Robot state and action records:
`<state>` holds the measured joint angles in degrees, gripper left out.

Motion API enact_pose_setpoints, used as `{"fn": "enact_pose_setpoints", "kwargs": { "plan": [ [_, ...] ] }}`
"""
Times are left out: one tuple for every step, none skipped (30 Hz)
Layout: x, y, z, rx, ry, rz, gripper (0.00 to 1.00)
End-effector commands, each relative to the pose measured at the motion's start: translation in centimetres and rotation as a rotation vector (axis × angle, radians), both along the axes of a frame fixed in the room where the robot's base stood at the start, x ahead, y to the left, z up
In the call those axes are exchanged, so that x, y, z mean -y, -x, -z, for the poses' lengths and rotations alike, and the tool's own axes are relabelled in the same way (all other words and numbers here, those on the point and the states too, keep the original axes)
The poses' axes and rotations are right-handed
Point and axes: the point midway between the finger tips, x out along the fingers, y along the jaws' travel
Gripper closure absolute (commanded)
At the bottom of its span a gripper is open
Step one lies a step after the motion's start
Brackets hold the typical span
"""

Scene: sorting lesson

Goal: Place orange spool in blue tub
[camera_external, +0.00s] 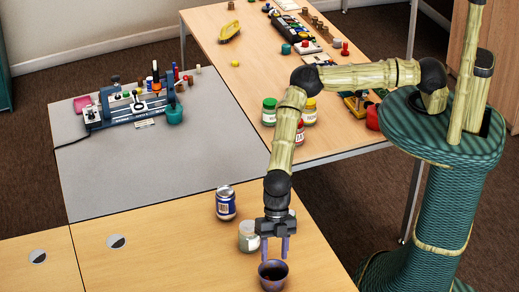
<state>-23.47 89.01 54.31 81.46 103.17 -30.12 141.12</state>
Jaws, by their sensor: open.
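My gripper (275,256) points down, open, with its two fingers apart just above a small blue-purple tub (272,287) at the front of the wooden table. The tub stands upright. A dark, brownish-orange patch shows inside it; I cannot tell whether this is the orange spool. Nothing is visible between the fingers. A small upright orange object stands far off among the items on the grey surface, too small to identify.
A pale-lidded jar (249,238) stands just left of my gripper, and a blue-labelled jar (226,204) behind it. A blue machine (125,113) and a teal pot (174,114) stand on the grey surface. The table left of the tub is mostly clear.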

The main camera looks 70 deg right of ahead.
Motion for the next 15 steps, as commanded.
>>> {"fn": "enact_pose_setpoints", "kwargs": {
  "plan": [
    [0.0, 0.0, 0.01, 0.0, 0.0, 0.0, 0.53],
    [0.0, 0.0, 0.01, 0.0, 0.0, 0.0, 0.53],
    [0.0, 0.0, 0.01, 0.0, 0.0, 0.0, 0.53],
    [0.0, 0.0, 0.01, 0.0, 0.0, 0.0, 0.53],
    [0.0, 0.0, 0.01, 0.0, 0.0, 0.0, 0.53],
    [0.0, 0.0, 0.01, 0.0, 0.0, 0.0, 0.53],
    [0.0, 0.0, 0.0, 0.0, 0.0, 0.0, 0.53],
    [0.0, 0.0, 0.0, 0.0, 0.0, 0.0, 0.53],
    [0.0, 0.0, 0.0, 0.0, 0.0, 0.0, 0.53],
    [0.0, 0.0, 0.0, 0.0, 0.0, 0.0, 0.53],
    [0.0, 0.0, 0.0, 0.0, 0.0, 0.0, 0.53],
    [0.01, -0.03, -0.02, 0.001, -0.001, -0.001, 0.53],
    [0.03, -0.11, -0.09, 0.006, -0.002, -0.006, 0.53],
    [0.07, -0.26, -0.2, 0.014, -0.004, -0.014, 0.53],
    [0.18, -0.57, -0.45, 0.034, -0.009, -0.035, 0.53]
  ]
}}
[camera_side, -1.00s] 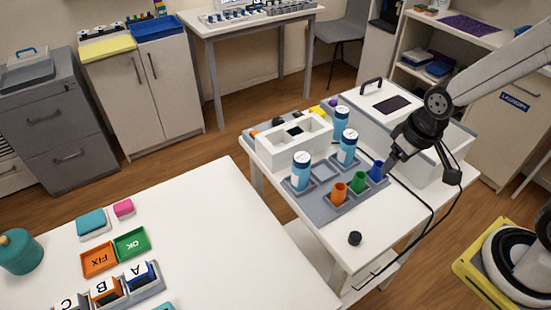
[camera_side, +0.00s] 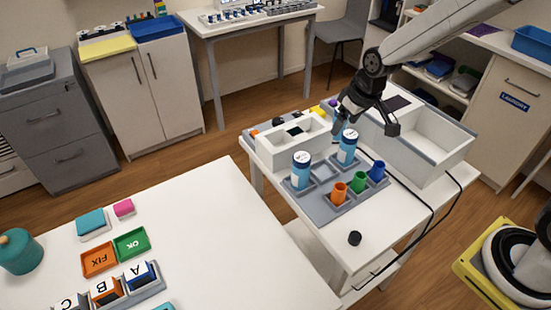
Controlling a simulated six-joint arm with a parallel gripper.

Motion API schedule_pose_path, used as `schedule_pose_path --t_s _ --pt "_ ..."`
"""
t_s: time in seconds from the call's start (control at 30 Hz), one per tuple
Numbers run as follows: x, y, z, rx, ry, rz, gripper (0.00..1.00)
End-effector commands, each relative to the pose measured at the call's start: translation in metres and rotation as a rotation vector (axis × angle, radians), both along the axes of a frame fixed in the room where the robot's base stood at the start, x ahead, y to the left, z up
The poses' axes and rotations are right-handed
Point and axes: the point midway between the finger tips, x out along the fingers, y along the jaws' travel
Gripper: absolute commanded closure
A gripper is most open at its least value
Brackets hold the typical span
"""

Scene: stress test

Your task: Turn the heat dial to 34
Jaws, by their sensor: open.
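No dial with readable numbers shows in the side view. A small black round piece (camera_side: 354,238) lies near the front edge of the white cart top; I cannot tell whether it is the heat dial. My gripper (camera_side: 338,122) is open above the back part of the cart, beside the white block with an opening (camera_side: 290,143). It is well behind and above the black piece.
Two blue-and-white bottles (camera_side: 347,147) (camera_side: 301,171) and orange, green and blue cups (camera_side: 339,194) stand in a grey tray (camera_side: 318,212). An open white bin (camera_side: 428,135) stands right. Black cable runs along the cart's right side. The white table (camera_side: 225,235) has free room.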

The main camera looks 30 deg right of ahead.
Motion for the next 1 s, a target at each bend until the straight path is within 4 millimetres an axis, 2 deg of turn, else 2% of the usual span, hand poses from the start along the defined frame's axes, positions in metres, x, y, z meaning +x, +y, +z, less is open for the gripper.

◆ Work to complete
Transcribe each line of the data above, unaltered, from the one where "A gripper is most open at its least value" appears to the one where "Your task: Turn the heat dial to 34" appears, inclusive of both.

◆ Exercise output
A gripper is most open at its least value
Brackets hold the typical span
"""

Scene: stress test

Your task: Turn the heat dial to 34

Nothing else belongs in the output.